29 March 2013

New Jersey Formally Adopts Federal Advisory Flood Elevation Maps for Rebuilding After Sandy

New Jersey has now formally adopted controversial flood elevation standards, even though state and federal officials admit the regulations will likely change when final maps are released later this year. The Federal Emergency Management Agency’s, (FEMA), advisory elevations, which the state accepted through an emergency rule earlier this year as the standard for rebuilding after Hurricane Sandy, lay out how high residents in flood zones must raise their homes in order to maintain affordable flood insurance premiums. Despite protests from many storm victims who call the maps flawed, the state Department of Environmental Protection filed papers on Monday to make that emergency order a permanent measure.

Submitted by: Robert F. Barranger, AIA Ref: NJSL

24 March 2013

Ward's Castle; First Reinforced Concrete Structure in the US

I made an unexpected stop in Rye, NY today and I was lucky to stumble upon the William E. Ward House. The building is located on a large lot in a residential neighborhood on the border of New York and Connecticut.

Constructed from 1873-1875, the house was the first structure in the United States built entirely of reinforced concrete. Mr Ward, a mechanical engineer, collaborated with architect Robert Mook, to create this imposing 17 room mansion. The building is constructed entirely of Portland cement based concrete reinforced with iron beams and rods. Only the doors, window frames and trim are of wood.

A combination of Gothic Revival and French Second Empire styles, the building features a four-story octagonal tower that expresses rather than conceals the concrete. The mansion was jokingly known as "Ward's Folly" by neighbors until its durability and character caused it to be re-dubbed "Ward's Castle."

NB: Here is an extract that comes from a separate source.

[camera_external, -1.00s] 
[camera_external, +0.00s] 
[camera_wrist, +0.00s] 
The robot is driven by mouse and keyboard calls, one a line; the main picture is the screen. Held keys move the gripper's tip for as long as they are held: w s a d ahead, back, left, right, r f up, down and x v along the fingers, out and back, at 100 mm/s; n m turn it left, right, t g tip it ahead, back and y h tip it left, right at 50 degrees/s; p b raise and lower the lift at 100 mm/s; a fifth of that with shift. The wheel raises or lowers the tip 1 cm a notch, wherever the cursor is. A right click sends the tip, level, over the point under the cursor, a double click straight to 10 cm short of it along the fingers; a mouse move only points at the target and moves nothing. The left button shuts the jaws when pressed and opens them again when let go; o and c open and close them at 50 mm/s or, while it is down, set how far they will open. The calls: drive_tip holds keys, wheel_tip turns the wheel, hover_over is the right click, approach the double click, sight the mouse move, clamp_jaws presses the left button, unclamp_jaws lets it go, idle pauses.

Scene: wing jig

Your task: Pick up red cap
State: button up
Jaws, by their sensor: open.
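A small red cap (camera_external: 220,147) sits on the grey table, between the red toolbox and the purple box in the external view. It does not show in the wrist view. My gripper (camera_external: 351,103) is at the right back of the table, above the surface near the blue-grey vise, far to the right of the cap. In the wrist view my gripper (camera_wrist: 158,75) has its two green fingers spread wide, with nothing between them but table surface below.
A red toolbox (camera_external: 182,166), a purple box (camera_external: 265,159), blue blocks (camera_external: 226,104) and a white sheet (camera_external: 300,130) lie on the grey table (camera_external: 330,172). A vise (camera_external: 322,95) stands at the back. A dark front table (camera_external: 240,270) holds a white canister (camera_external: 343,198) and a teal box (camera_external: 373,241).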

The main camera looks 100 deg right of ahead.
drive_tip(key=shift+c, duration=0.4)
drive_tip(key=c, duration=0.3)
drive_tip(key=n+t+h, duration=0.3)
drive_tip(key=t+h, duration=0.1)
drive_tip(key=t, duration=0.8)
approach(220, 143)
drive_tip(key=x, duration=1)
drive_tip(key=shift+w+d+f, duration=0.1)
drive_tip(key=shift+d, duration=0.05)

The castle was later bought by "Beetle Bailey" cartoonist Mort Walker, and it was home to the Museum of Cartoon Art from 1976 to 1992. The building is currently a private residence.

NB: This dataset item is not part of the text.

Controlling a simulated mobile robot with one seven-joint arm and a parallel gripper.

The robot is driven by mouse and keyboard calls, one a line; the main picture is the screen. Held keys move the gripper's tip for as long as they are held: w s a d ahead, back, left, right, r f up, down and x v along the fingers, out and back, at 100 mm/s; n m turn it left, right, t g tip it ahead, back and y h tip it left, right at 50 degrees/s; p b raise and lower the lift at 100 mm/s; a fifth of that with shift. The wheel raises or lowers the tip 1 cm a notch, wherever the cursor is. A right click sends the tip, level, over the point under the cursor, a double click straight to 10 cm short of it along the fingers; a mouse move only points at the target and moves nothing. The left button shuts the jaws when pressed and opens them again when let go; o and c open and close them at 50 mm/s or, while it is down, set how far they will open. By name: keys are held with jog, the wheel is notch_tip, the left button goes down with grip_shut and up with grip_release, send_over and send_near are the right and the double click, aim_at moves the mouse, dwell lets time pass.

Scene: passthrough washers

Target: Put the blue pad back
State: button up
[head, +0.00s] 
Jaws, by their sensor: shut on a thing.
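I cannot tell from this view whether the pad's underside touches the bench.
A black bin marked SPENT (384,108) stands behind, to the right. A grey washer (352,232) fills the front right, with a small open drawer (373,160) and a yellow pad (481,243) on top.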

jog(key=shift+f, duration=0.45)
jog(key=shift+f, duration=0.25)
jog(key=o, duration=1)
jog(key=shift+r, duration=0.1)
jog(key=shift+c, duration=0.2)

I was caught without my SLR so these camera phone pictures will have to do.

22 March 2013

Cornerstone Architectural Group Recognized by AIA NJ

The New Jersey chapter of the American Institute of Architects (AIA NJ) recently recognized Cornerstone Architectural Group for 25 years of service to the profession. Cornerstone celebrated 25 years in business in December of 2012. The award was presented to the firms' principals; Robert F. Barranger, AIA, Robert M. Longo, AIA and Michael G. Soriano, AIA at AIA New Jersey's black tie gala, by 2013 AIA NJ President, Jack Purvis, AIA and AIA NJ Service Awards Chair, Michael Hanrahan, AIA. 
Pictured from left to right; Jack Purvis, AIA, Michael G. Soriano, AIA, 
Robert M. Longo, AIA, Robert F. Barranger, AIA and Michael Hanrahan, AIA

Submitted by: Michael G. Soriano, AIA Ref: AIA/NJ

19 March 2013

First Stonehenge, Now Carhenge

Jim Reinders, an experimental artist with a history of using curious media, became so enthralled by the beauty of the famous Stonehenge in England that he had to recreate it. However, Reinders, instead of using stone, decided to embrace a more modern, Americanized approach. Shortly after his father died in 1982, Reinder came up with the idea to build “Carhenge”.

Five years later during a family reunion, with the help of some thirty family members, Reinder used thirty-eight automobiles to mirror the position of the rocks that construct Stonehenge. All the automobiles, which include a handful of cars, a pick-up truck, an ambulance, and a 1962 Cadillac as the heel stone, accurately and proportionately depict the real life structure.

Completing the sculpture just in time for the Summer Solstice, the family celebrated their achievements. The local residents of Alliance, Nebraska were initially disturbed by the presence of Carhenge, believing it to be an eyesore, but over time have grown to accept and love the structure that put their town on the map.

Submitted by: Robert F. Barranger, AIA Ref: DM

07 March 2013

Planners Favor Waiver of Height Restriction for Storm-Damaged Homes

Toms River, NJ Planning Board members have given their approval to an ordinance amendment that will waive the maximum height restriction for homes impacted by Superstorm Sandy. Relaxing that rule for those affected will allow them to raise their homes above 35 feet to satisfy FEMA flood guidelines while bypassing a trip before Toms River's Zoning Board, so long as no other alterations are proposed. With all of the troubles many residents face as they try to rebuild after Sandy's devastation, the relaxing of the height requirement for them is meant to make the recovery process go more smoothly, since they won't have to appear in front of the Zoning Board for a variance. Most of the affected homes likely will require an increase of 4 to 5 feet to meet FEMA guidelines. Raising of homes will not affect disabled residents who require a ramp to access their structure as they are exempt from setback requirements. The challenge will be that they will need landings, and that will make the ramps much longer.